__EXERCISE INSTRUCTIONS__. Copy the lines holding the word "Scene", all of them.
'''
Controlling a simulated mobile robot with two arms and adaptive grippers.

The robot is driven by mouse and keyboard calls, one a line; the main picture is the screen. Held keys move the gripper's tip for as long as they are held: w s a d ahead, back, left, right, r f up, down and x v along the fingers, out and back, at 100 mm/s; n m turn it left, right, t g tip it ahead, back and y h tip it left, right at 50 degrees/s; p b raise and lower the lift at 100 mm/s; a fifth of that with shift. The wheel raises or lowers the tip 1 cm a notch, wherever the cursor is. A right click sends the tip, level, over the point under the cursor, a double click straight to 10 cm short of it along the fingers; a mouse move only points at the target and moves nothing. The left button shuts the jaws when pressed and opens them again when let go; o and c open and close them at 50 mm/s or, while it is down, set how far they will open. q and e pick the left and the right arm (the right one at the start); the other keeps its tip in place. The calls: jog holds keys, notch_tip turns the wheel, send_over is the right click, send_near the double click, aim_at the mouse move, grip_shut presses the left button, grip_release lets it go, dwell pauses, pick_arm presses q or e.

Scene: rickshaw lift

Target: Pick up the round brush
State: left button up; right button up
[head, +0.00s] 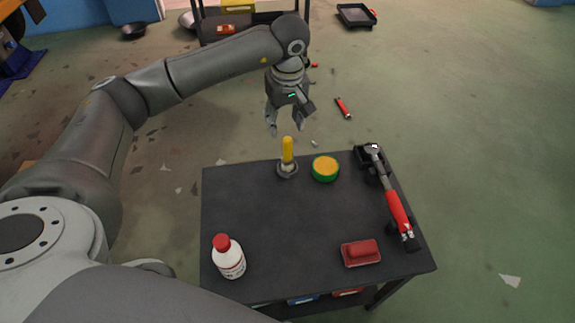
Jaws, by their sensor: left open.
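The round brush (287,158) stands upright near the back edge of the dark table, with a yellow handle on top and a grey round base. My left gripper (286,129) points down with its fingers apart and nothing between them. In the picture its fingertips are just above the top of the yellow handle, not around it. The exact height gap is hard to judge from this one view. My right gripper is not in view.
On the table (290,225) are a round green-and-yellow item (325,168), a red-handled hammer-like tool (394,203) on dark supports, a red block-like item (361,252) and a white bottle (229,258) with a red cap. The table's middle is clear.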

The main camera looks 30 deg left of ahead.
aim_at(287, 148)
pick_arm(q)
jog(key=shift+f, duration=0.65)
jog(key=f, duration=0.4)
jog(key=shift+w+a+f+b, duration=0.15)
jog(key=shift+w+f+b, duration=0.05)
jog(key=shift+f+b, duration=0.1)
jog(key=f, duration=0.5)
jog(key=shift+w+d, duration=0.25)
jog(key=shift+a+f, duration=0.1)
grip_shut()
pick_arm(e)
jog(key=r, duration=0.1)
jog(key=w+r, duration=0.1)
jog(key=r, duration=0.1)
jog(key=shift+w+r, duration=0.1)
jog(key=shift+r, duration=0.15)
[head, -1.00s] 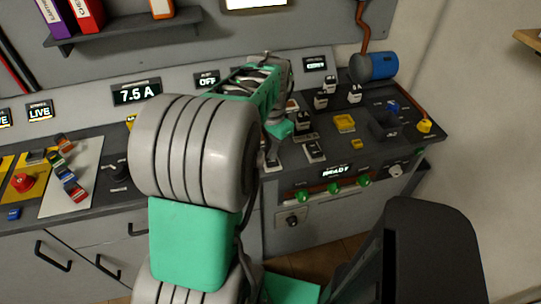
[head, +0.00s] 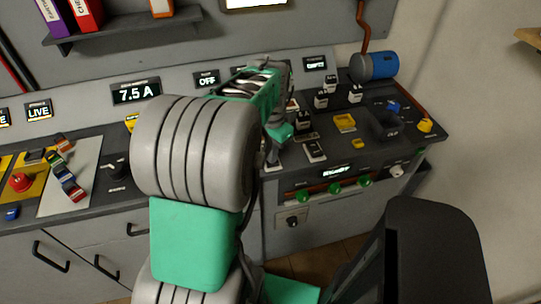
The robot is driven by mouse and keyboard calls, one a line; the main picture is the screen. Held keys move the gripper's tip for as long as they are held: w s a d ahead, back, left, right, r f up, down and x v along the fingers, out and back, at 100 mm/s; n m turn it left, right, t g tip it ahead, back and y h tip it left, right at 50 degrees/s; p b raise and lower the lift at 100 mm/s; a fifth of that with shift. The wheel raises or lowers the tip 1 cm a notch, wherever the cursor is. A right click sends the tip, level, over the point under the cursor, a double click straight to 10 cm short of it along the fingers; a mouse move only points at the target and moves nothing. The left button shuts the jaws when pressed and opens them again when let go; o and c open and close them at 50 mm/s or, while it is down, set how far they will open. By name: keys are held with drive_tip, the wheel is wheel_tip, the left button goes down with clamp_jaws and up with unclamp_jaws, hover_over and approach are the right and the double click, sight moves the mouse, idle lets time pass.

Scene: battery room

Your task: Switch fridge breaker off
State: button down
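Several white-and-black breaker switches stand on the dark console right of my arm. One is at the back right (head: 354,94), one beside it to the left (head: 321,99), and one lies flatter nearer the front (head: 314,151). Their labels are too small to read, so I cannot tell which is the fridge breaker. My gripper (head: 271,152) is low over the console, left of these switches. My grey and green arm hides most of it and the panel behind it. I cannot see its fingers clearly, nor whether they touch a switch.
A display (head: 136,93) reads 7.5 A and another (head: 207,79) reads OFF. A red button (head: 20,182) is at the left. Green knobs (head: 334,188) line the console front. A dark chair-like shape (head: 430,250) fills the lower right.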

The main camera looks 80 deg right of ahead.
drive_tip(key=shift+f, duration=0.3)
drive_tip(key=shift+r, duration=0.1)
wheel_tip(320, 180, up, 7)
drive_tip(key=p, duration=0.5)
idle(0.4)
'''
__RESPONSE TO THIS TASK__.
Scene: rickshaw lift
Scene: battery room

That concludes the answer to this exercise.